By means of intercepted letters and the information of spies, Walsingham, one of Elizabeth’s leading secretaries, early learned of the secret. Soon he was in possession of as clear and exact a knowledge of the plot as the conspirators themselves. Quietly he stood by, watching the conspiracy develop until all was ready. He then stepped in and crushed it. The Englishmen who had plotted to extinguish the religion and liberties of their native land in the blood of civil war and the fury of foreign invasion paid for their crimes on the scaffold. The life of Mary, Queen of Scots, ended for her, not on the throne of England but with a headsman’s ax.

An attempt has been made to present the men executed for their share in this, and similar conspiracies, as martyrs for religion. The fact is, however, that it is impossible to show that a single individual was put to death under Elizabeth simply because he believed in or professed the Roman Catholic faith. In every case, the charges were for promoting or practicing treason. Surely had the Protestant government of Elizabeth thought to put to death Catholics for their faith, those others who had acted such prominent parts in the bloody tragedies under Mary would have been the first to fall. But these men who had murdered hundreds were never called to account for the deeds they had done. Instead, they lived out their lives in ease and peace amid the relations and contemporaries of the men they had dragged to the stake.

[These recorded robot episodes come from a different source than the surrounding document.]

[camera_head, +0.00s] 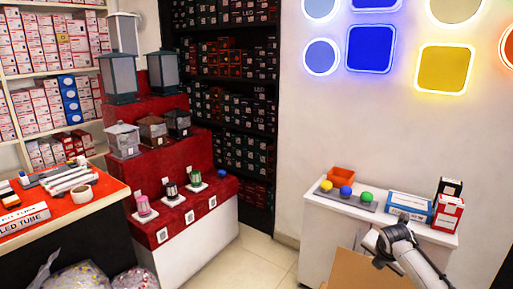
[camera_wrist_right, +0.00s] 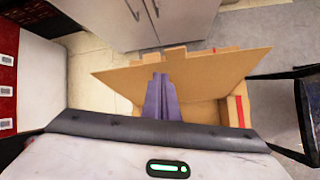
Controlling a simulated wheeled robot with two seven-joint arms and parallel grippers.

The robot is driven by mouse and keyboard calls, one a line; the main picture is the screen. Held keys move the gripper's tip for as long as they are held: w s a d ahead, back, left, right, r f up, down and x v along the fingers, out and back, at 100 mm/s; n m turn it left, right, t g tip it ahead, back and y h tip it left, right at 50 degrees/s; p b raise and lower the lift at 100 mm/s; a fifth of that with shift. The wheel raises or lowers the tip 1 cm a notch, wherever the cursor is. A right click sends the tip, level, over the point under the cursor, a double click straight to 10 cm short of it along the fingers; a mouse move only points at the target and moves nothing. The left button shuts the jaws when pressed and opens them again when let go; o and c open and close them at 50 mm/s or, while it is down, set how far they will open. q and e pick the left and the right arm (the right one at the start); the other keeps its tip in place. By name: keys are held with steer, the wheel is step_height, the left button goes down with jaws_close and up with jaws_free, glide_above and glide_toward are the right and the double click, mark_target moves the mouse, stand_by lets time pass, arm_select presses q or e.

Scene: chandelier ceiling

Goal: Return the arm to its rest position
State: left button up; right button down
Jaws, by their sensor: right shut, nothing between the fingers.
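My right arm comes in from the lower right in the head view, with the right gripper (camera_head: 404,218) near the front of the white counter. In the right wrist view the right gripper's two fingers (camera_wrist_right: 160,80) lie side by side, shut and empty. They show over an open cardboard box (camera_wrist_right: 205,75), which also appears below the arm in the head view (camera_head: 362,271). Whether the fingers touch the box cannot be told. My left gripper is not in view.
The white counter (camera_head: 322,208) holds an orange tray (camera_head: 341,175), coloured domes on a grey board, a blue-white box (camera_head: 409,206) and red-black boxes (camera_head: 447,211). A stepped red display (camera_head: 163,227) with lanterns stands left. Pale floor (camera_head: 255,256) lies open between.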

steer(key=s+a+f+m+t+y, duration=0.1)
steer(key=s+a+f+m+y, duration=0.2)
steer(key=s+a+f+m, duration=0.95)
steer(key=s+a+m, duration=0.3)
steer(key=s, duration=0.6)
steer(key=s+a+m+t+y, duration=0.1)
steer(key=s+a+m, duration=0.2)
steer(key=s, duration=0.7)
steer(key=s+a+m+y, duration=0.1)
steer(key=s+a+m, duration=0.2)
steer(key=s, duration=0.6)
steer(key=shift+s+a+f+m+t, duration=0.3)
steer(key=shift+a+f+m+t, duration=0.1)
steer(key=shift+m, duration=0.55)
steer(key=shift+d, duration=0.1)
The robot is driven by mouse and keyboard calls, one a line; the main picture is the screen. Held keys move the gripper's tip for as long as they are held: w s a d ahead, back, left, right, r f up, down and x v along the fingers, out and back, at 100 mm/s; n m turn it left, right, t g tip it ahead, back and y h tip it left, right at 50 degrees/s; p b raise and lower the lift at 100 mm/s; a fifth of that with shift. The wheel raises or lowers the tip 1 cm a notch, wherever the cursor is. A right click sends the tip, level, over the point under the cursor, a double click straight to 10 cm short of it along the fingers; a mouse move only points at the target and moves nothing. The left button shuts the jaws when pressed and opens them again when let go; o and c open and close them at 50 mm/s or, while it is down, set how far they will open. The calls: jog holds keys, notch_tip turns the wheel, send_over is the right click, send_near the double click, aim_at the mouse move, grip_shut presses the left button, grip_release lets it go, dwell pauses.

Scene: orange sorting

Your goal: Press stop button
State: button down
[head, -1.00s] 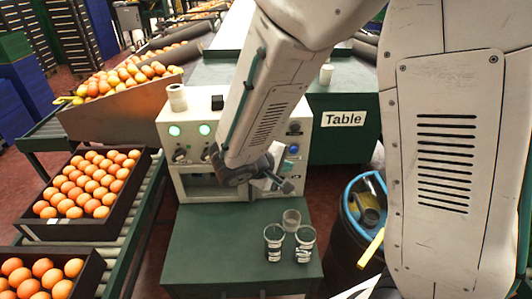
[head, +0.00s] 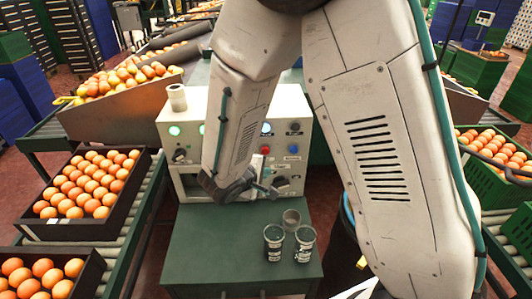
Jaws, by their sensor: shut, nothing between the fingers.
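The control box (head: 171,111) is a pale panel with lit lights, knobs and coloured buttons. A red button (head: 265,150), likely the stop button, shows on its right half, just right of my forearm. My gripper (head: 268,191) is shut and empty. In the picture it is below the red button, in front of the lower part of the box. I cannot tell its exact distance from the panel. My forearm hides the panel's middle.
Several cups (head: 274,243) stand on the green table (head: 215,262) below the gripper. A white roll (head: 177,97) sits on top of the box. Crates of oranges (head: 60,222) line the left conveyor; a green crate (head: 497,180) is at right.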

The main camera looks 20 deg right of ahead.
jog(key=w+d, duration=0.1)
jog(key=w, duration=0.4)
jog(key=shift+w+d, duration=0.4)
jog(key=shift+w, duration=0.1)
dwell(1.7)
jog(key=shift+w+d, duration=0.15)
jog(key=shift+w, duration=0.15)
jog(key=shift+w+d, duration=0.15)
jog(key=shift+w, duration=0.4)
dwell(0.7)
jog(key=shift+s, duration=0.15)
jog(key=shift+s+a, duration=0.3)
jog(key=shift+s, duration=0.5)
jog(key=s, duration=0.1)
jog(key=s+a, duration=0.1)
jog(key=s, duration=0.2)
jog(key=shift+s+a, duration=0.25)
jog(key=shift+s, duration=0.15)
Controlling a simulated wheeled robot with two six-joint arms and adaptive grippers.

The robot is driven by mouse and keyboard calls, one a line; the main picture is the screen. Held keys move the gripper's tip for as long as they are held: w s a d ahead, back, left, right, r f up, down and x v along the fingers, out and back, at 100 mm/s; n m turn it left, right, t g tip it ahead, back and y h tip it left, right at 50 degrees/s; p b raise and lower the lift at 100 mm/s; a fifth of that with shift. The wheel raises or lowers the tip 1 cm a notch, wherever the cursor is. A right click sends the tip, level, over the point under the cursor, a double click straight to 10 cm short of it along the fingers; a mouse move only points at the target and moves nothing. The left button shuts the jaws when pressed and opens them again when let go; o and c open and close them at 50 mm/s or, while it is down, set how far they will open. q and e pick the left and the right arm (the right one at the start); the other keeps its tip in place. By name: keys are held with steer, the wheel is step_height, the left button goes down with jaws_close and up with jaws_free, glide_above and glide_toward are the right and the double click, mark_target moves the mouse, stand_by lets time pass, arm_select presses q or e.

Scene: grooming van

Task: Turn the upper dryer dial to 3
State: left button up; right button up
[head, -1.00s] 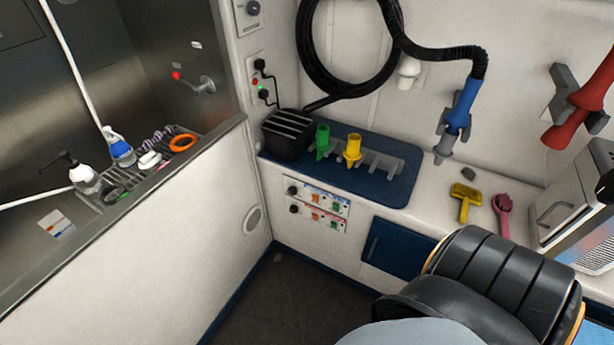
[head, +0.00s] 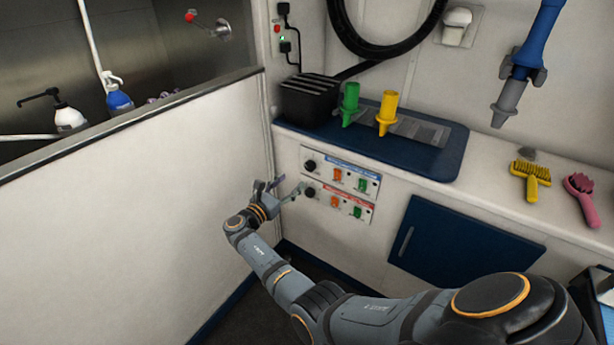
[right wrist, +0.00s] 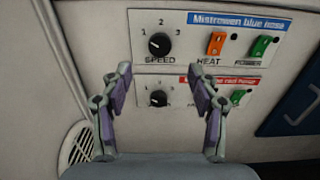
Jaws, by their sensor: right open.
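The upper dryer dial (right wrist: 159,44) is a round black knob marked SPEED with numbers 1, 2 and 3, on a white panel with a blue label. Its white mark seems to point up and left, towards 1. In the head view the upper dial (head: 310,166) sits left of an orange and a green switch. The lower dial (right wrist: 158,98) is a similar knob on the red-labelled panel beneath. My right gripper (head: 284,186) is open and empty in front of the panels. In the right wrist view its fingertips (right wrist: 160,72) flank the lower dial, below the upper one. My left gripper is out of view.
An orange heat switch (right wrist: 216,43) and a green power switch (right wrist: 260,47) are right of the upper dial. The white partition (head: 150,190) stands close left of my gripper. The counter with a blue mat (head: 445,158) overhangs above the panels.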

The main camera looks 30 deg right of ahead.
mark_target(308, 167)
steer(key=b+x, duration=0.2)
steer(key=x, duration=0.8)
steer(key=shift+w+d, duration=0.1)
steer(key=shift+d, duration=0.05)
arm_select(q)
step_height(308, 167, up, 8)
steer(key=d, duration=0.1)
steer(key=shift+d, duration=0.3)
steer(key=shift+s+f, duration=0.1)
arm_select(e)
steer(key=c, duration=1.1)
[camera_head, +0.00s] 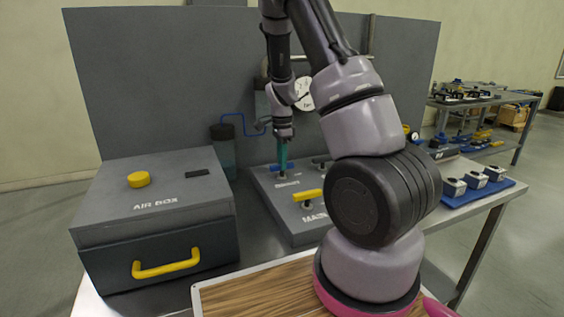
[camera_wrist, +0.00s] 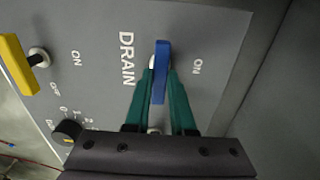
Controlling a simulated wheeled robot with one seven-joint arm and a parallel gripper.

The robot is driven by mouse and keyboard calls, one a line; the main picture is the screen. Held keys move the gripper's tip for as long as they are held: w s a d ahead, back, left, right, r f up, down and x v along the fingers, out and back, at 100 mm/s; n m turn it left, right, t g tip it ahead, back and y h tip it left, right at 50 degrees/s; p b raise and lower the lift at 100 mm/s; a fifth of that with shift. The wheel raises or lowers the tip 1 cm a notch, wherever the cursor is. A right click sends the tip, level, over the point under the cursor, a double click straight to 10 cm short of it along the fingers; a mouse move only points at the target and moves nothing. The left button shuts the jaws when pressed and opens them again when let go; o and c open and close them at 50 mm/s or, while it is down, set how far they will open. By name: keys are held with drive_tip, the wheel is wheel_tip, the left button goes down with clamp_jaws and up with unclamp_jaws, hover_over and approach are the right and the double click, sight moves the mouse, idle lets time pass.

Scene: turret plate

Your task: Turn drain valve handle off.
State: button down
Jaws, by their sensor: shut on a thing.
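The drain valve handle (camera_wrist: 161,62) is a blue bar on a grey sloped panel (camera_wrist: 100,85). In the wrist view it runs nearly upright, alongside the word DRAIN on its left. An ON label is to its right. My gripper (camera_wrist: 161,80) has its teal fingers on both sides of the bar, shut on it. In the head view my gripper (camera_head: 283,163) points down at the blue handle (camera_head: 273,168) on the panel (camera_head: 280,210). The fingers hide part of the handle, and I see no OFF label beside it.
A yellow handle (camera_head: 308,195) by the word MAIN is nearer on the same panel. A black knob (camera_wrist: 68,130) is also on it. The grey AIR BOX (camera_head: 150,200) stands left. A tall grey board (camera_head: 160,80) is behind. Small parts lie on a blue tray (camera_head: 500,190) at right.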

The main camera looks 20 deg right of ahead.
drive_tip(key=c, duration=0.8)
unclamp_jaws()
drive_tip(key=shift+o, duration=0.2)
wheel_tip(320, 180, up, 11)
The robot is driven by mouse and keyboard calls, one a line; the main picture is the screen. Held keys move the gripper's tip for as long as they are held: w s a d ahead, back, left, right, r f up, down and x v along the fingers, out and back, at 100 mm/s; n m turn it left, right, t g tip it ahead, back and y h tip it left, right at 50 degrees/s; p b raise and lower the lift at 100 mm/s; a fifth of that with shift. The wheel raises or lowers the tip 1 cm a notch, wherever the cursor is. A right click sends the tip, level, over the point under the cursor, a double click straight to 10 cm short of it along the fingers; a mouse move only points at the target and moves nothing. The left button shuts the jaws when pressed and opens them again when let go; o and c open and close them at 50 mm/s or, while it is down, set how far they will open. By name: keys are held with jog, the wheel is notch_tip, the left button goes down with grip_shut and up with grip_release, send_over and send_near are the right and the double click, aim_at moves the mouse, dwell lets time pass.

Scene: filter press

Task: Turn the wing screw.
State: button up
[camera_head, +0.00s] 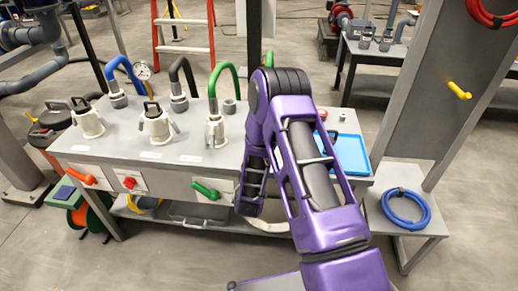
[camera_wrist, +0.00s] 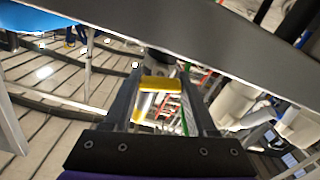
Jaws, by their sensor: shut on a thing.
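In the wrist view, my gripper (camera_wrist: 162,78) has its two dark fingers on either side of a yellow piece (camera_wrist: 160,84), which looks like the wing screw. It is shut on this piece. A dark round part shows just beyond it, close under a broad grey edge. In the camera_head view, my purple arm reaches down at the front of the grey bench (camera_head: 190,160). My gripper and the wing screw are hidden there.
The bench carries white couplings with blue, black and green hoses, and a blue tray (camera_head: 350,153). Orange, red and green handles (camera_head: 205,190) line its front. A grey post with a yellow lever (camera_head: 459,90) and a coiled blue hose (camera_head: 405,207) stand right.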

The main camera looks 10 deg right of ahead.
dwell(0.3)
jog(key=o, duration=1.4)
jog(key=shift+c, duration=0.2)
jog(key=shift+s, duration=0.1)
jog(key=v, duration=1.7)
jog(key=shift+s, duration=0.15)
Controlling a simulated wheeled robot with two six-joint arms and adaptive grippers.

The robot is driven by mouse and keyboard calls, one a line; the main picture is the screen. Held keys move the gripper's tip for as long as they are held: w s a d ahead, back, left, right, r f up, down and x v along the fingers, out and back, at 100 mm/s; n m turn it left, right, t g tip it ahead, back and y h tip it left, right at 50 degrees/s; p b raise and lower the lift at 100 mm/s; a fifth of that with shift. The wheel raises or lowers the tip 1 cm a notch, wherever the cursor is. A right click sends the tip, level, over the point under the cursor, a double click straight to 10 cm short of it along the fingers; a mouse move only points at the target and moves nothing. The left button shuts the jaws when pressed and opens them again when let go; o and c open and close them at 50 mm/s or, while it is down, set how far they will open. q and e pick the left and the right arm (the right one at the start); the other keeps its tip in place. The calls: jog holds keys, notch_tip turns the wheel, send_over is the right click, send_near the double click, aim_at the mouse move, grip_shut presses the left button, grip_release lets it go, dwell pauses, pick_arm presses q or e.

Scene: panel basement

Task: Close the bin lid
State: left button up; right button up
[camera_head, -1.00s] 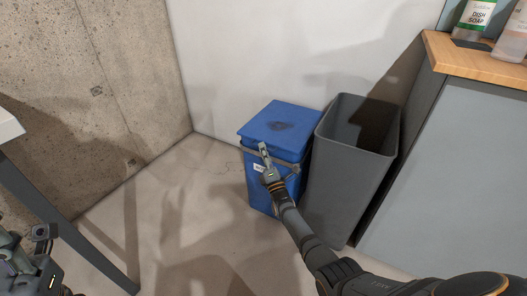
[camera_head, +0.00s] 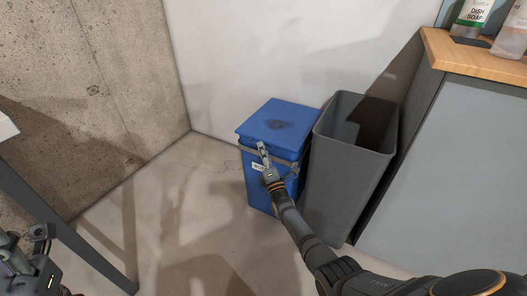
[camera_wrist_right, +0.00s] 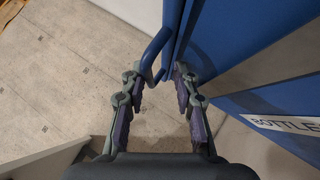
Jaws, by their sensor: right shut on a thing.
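The blue bin (camera_head: 258,189) stands on the floor against the white wall. My right gripper (camera_head: 262,147) is at the lid's front edge.
An open grey bin (camera_head: 348,170) stands close on the right of the blue bin. Beyond it is a grey cabinet (camera_head: 450,170) with a wooden top (camera_head: 470,59) holding bottles. A table leg (camera_head: 65,232) stands at the left. The floor (camera_head: 180,200) left of the blue bin is clear.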

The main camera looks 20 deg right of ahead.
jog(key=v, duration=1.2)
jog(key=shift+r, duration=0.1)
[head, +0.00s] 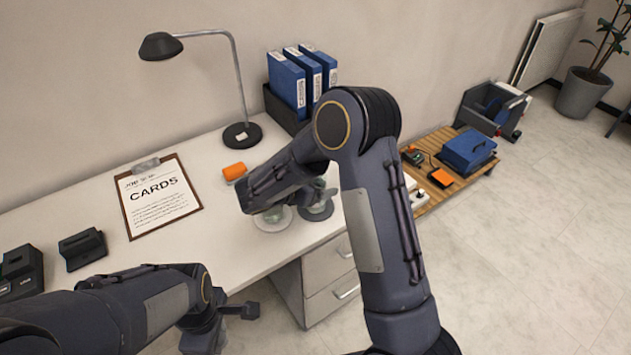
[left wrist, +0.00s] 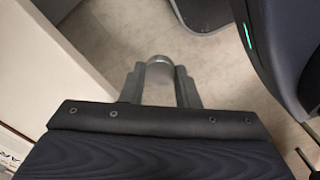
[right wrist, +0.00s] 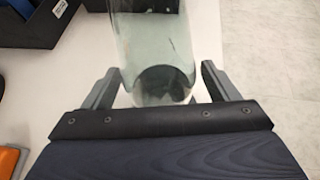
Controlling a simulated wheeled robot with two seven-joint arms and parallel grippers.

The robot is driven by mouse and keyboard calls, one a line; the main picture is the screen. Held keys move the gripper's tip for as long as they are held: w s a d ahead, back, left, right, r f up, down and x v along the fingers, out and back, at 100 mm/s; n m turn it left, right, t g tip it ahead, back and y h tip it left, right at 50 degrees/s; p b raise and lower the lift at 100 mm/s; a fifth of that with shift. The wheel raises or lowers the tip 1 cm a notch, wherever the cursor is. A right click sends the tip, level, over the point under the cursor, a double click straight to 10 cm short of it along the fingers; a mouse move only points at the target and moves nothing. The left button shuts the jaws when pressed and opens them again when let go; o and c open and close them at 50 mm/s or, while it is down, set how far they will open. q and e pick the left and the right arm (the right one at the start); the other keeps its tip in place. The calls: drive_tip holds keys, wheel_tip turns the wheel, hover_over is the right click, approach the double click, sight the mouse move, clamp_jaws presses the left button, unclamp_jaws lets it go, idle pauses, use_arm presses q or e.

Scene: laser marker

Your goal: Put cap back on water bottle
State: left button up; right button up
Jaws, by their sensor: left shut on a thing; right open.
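A round grey metallic thing (left wrist: 160,72), seemingly the cap, sits between the fingers of my left gripper (left wrist: 160,80), which is shut on it. In the head view my left gripper (head: 238,312) is low, in front of the desk edge. A clear, greenish glass bottle (right wrist: 150,50) stands between the fingers of my right gripper (right wrist: 158,82), which is open around it. I cannot tell whether either finger touches it. In the head view my right arm hides most of that area.
On the white desk (head: 235,225) are an orange object (head: 234,171), a lamp (head: 242,134), a clipboard (head: 160,196), blue binders (head: 288,82) and dark devices (head: 82,248) at left. Drawers (head: 330,280) stand under the right end. The desk middle is clear.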

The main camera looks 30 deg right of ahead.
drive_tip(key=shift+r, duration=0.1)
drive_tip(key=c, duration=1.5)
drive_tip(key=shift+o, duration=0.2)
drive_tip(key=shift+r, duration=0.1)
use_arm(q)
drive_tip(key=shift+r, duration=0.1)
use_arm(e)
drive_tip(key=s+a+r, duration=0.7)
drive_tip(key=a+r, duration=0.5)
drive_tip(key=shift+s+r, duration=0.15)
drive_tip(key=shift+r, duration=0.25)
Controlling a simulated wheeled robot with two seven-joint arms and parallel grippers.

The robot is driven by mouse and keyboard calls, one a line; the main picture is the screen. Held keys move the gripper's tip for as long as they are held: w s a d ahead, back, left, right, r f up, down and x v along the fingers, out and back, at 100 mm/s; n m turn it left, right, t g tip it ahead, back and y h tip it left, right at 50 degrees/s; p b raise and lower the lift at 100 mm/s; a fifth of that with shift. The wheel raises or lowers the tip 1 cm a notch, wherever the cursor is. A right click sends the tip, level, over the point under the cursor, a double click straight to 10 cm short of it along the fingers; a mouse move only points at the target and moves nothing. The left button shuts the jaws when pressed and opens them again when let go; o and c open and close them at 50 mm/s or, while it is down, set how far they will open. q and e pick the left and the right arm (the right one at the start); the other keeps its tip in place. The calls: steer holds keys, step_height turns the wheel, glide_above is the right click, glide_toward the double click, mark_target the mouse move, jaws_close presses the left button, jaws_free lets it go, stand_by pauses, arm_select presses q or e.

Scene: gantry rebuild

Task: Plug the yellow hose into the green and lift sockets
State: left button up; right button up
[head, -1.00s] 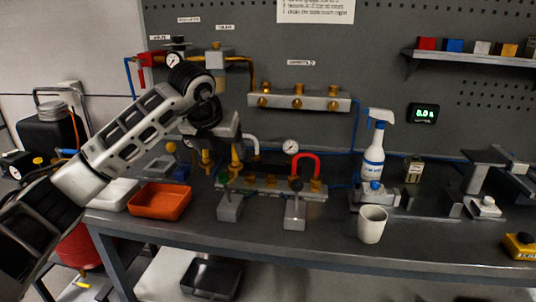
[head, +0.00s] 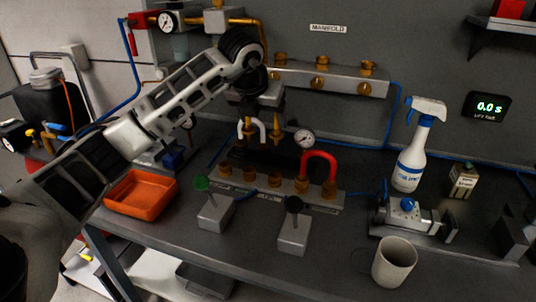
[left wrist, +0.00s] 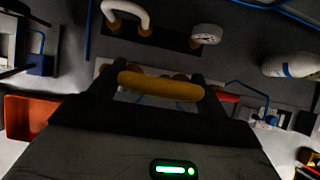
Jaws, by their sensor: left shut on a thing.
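My left gripper (head: 262,108) is shut on the yellow hose and holds it above the bench. In the left wrist view the yellow hose (left wrist: 160,86) lies across between the fingers. In the head view its two ends (head: 277,125) point down, apart from the sockets below. A socket strip (head: 254,188) with several brass sockets lies on the bench under the gripper. The socket labels are too small to read. A red hose (head: 321,157) is plugged in at the strip's right end. A white hose (head: 262,128) stands behind the yellow ends. My right gripper is out of view.
A green-knobbed block (head: 215,213) and a black-knobbed block (head: 294,235) stand in front of the strip. A gauge (head: 304,138) stands behind it. An orange tray (head: 140,195) is at the left; a cup (head: 394,262) and spray bottle (head: 412,165) are at the right.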

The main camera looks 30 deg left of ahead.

As the Bible began to freely circulate in Britain, it soon changed the character of the people, putting an end to the barbaric and bloodthirsty methods that had been the tools long employed by the Church of Rome to suppress all who were in opposition to her authority. In some instances it might be argued that Roman Catholics were treated with unnecessary cruelty, but it must be remembered that England was in a period of transition. The nation was just emerging from the Romish school of blood after centuries of training. Britain and North America are today what the Bible made them; Spain and Latin America are what Romanism made them.